## [Dataset content]
=======

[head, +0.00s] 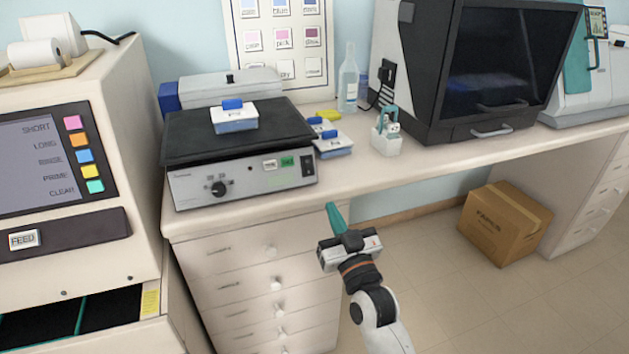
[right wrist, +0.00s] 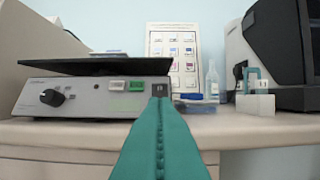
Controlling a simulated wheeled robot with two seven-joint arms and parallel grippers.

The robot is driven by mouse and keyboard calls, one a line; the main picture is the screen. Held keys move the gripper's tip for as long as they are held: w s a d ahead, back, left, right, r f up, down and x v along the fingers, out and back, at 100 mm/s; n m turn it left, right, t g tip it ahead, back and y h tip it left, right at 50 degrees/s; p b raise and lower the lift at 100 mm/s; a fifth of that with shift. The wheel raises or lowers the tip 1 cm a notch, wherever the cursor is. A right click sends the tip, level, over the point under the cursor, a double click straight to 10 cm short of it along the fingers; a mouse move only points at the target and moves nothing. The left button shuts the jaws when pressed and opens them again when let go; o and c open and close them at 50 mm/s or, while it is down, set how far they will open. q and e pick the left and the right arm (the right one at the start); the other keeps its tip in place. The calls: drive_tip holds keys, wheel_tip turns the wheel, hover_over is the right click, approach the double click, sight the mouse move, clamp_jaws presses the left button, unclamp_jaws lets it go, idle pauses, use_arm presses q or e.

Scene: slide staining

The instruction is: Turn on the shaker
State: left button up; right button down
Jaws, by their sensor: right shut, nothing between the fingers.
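The shaker (head: 243,183) is a light grey box with a dark flat platform (head: 188,140) on top, standing on the bench. The switch also shows in the right wrist view (right wrist: 160,90). A white and blue box (head: 234,121) sits on the platform. My right gripper (head: 334,212) has teal fingers, shut and empty. It is in front of the bench edge, pointing toward the switch and apart from it. My left gripper is out of view.
Blue and white boxes (head: 333,146) lie right of the shaker. A white holder (head: 386,144) and a clear bottle (head: 348,80) stand farther right. A large machine with a screen (head: 40,155) is at left. A cardboard box (head: 505,222) is on the floor.

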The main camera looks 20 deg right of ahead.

=======

## [Aim of the task]
Strip out the pictures and quote the remaining data word for word.

## [Answer in full]
[head, +0.00s] 
[right wrist, +0.00s] 
Controlling a simulated wheeled robot with two seven-joint arms and parallel grippers.

The robot is driven by mouse and keyboard calls, one a line; the main picture is the screen. Held keys move the gripper's tip for as long as they are held: w s a d ahead, back, left, right, r f up, down and x v along the fingers, out and back, at 100 mm/s; n m turn it left, right, t g tip it ahead, back and y h tip it left, right at 50 degrees/s; p b raise and lower the lift at 100 mm/s; a fifth of that with shift. The wheel raises or lowers the tip 1 cm a notch, wherever the cursor is. A right click sends the tip, level, over the point under the cursor, a double click straight to 10 cm short of it along the fingers; a mouse move only points at the target and moves nothing. The left button shuts the jaws when pressed and opens them again when let go; o and c open and close them at 50 mm/s or, while it is down, set how far they will open. q and e pick the left and the right arm (the right one at the start); the other keeps its tip in place. The calls: drive_tip holds keys, wheel_tip turns the wheel, hover_over is the right click, approach the double click, sight the mouse move, clamp_jaws presses the left button, unclamp_jaws lets it go, idle pauses, use_arm presses q or e.

Scene: slide staining

The instruction is: Turn on the shaker
State: left button up; right button down
Jaws, by their sensor: right shut, nothing between the fingers.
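The shaker (head: 243,183) is a light grey box with a dark flat platform (head: 188,140) on top, standing on the bench. The switch also shows in the right wrist view (right wrist: 160,90). A white and blue box (head: 234,121) sits on the platform. My right gripper (head: 334,212) has teal fingers, shut and empty. It is in front of the bench edge, pointing toward the switch and apart from it. My left gripper is out of view.
Blue and white boxes (head: 333,146) lie right of the shaker. A white holder (head: 386,144) and a clear bottle (head: 348,80) stand farther right. A large machine with a screen (head: 40,155) is at left. A cardboard box (head: 505,222) is on the floor.

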The main camera looks 20 deg right of ahead.

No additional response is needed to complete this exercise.